Leaders of the religious right have simultaneously made the claim that racism no longer exists, and have even gone so far as to claim that racism has been reversed and whites are the new victims.

They further claim that Blacks, Latinos, Native Americans, or Asians with higher than average incomes are indices that those people of color who are poor, particularly Blacks, are suffering from a lack of moral turpitude.

Facts they Ignore

How rich or poor someone or some group may be, all have civil rights, and the option of making claims of discrimination and demanding government redress of our grievances. While poverty is frequently the result of discrimination, the presence of poverty is not a test for whether any group may enjoy civil rights.

Not all people of color are poor. The proportion of African Americans families with incomes over $50,000 increased over the last two decades from 10.0 to 13.8 percent.

While the total number of African American families earning more than $50,000 has increased, the median income for Blacks overall has decreased since the 1970's.

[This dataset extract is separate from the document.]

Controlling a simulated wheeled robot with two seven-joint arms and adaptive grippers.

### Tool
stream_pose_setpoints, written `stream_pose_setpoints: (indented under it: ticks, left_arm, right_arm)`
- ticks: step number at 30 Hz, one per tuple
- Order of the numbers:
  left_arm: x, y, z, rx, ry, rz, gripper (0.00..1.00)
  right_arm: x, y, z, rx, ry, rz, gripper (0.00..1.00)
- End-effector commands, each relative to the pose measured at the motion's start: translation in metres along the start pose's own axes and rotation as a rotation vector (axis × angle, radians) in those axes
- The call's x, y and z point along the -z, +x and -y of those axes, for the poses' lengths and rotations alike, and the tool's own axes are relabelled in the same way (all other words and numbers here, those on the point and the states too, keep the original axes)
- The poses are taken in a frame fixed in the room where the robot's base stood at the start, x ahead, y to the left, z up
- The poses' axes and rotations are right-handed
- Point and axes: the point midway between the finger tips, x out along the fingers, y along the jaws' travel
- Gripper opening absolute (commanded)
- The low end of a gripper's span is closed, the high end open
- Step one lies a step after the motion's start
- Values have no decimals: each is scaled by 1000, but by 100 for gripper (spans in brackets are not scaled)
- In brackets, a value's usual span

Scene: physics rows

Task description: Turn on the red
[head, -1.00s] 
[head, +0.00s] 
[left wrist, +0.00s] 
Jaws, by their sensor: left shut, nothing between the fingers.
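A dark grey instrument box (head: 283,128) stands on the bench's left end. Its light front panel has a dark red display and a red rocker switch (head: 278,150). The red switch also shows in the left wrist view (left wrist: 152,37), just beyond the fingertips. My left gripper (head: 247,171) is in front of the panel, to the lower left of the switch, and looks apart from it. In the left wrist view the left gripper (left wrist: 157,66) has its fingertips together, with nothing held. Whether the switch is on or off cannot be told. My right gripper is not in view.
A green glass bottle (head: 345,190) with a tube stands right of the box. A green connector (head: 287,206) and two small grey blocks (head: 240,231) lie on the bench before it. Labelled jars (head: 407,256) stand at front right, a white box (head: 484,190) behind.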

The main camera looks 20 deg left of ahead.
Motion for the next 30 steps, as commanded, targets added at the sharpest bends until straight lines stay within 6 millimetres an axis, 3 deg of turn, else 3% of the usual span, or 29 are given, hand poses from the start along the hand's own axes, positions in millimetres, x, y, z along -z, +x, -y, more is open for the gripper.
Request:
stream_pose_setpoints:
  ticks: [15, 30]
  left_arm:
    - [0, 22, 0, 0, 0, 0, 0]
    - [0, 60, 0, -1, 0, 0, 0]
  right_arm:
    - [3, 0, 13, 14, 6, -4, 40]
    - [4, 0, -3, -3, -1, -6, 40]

These statistics are indicative of the lack of real civil rights protection and enforcement in the 1970s and '80s. Over this period there has been a rapid erosion of the gains of the civil rights movement. One key force behind this erosion is the new religious right wing.

Recognizing connections

The history of racism and the struggle for civil equality of people of color in the United States is far broader and more complex than can be covered in this brief overview. It is critical that we come to understand this history and its impact on contemporary society in order to effectively combat a right wing movement that has been an integral force in that history, and has as one of its goals a return to the "traditional values" of openly expressed and overtly institutionalized racism.

It is simply not enough for us to "honor diversity." We must recognize that we are the products of a history steeped in racism and sexism, and that our oppression as gay, lesbian, bisexual, and transgendered people is one product of this history. Rather than simply honoring diversity we must build democracy.